Most job interviewers know the danger of thin ice when interviewing but they often plunge into the depths of illegal questions anyway. I've listed the five main areas of temptation for a company interviewing a candidate, along with a legal way to inquire about the same information. Everyone needs to know what's naughty and what's nice -- and what is thin ice in a job interview. For more, check out "30 Interview Questions You Can't Ask and 30 Sneaky, Legal Alternatives to Get the Same Info" at

Nationality Illegal immigration is making headlines and stirring passions across the United States. However, an interviewer will be all wet to ask if a candidate is a U.S. citizen. It's an illegal question. According to HR World, a legal alternative to asking directly if you are a U.S. citizen would be: Are you authorized to work in the United States?

Religion On the surface, religion shouldn't be a deciding factor for a position. However, religious holidays can affect staffing levels of a company. Hence, some companies are interested in the religious practices of potential hires. Unless you walk on water, an interviewer will be legally sunk to ask the religion question. The safe alternative they might ask: What days are you available to work?

Age Maturity and experience are key considerations in terms of hiring someone for a job. As well, there are some positions that legally require you to be a certain age. But it is illegal to ask candidates how old they are because of the possibility of age discrimination.
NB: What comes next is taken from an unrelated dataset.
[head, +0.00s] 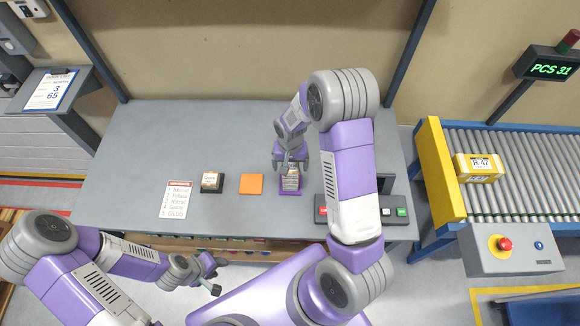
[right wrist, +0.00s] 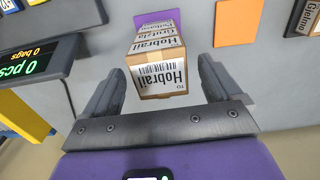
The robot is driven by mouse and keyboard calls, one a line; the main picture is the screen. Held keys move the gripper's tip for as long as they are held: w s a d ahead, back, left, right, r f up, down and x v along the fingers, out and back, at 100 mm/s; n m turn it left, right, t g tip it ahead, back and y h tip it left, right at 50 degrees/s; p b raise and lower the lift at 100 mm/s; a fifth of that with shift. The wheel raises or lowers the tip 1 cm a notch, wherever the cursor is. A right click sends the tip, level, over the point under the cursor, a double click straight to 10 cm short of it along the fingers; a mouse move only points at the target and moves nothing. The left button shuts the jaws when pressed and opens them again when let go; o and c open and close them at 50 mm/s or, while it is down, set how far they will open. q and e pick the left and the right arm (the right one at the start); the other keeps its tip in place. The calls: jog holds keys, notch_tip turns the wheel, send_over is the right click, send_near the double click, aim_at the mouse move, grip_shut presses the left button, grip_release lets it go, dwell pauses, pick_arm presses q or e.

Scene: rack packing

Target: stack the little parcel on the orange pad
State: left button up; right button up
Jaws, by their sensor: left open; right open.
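The orange pad (head: 251,184) lies bare on the grey table; a corner of it shows in the right wrist view (right wrist: 234,22). To its right, a stack of small brown parcels (head: 290,181) stands on a purple pad (head: 289,194). In the right wrist view the top parcel (right wrist: 160,78) reads Hobrail, with more labels below it. My right gripper (head: 291,163) is open above this stack, its fingers on either side of the top parcel with gaps. Another small parcel (head: 210,180) sits on a dark pad left of the orange pad. My left gripper (head: 214,275) is open and empty, off the table's front edge.
A printed list (head: 176,199) lies at the table's left. A panel with red and green buttons (head: 401,211) and a display (right wrist: 38,58) are right of the stack. A roller conveyor (head: 520,160) with a yellow box (head: 478,168) stands at far right. The table's back is clear.

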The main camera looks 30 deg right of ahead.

But don't be surprised if you are asked: Are you of legal working age?

Marital and Family Status Kids can have a big impact on someone's absenteeism and maybe their ability to travel for work. But don't go down that road, asking about family directly is illegal. The safe alternative for interviewers is: Can you work overtime on occasion? And are you able to travel for work?

Health and Physical Abilities Ability to do many jobs is directly tied to health and physical abilities. You may plainly state the physical abilities that are required to do the job. But it is illegal to ask about disabilities because of the potential for discrimination. But don't be surprised if you are asked: Are you able to perform the specific duties of this position?

Thought for the Week

"If the blind lead the blind, both shall fall into the ditch." -- Matthew 15:14

List of the Week

Internot: Half of HR managers have disciplined staff for wasting time on the Internet

  • 64 percent of U.S. companies deny their employees access to social networking sites such as Facebook, MySpace and Bebo
  • 54 percent of HR decision makers have encountered or have had to discipline employees for time-wasting on the Internet
  • 14 percent have had to discipline staff for data loss and 7 percent for posting inappropriate content on social sites but only 36 percent have a policy covering such usage
  • 23 percent of HR decision makers are unfamiliar with Web 2.0 technologies such as YouTube, Facebook and Wikipedia
  • Source: Clearswift

    Bob Rosner is a best-selling author, speaker and internationally syndicated columnist. He'd love to hear your thoughts on this topic, especially if you have better ideas than he does. His books include "The Boss's Survival Guide" and "Gray Matters: The Workplace Survival Guide." Send your questions or comments to him via: publishes a new Working Wounded column every Friday.This work is the opinion of the columnist and in no way reflects the opinion of ABC News.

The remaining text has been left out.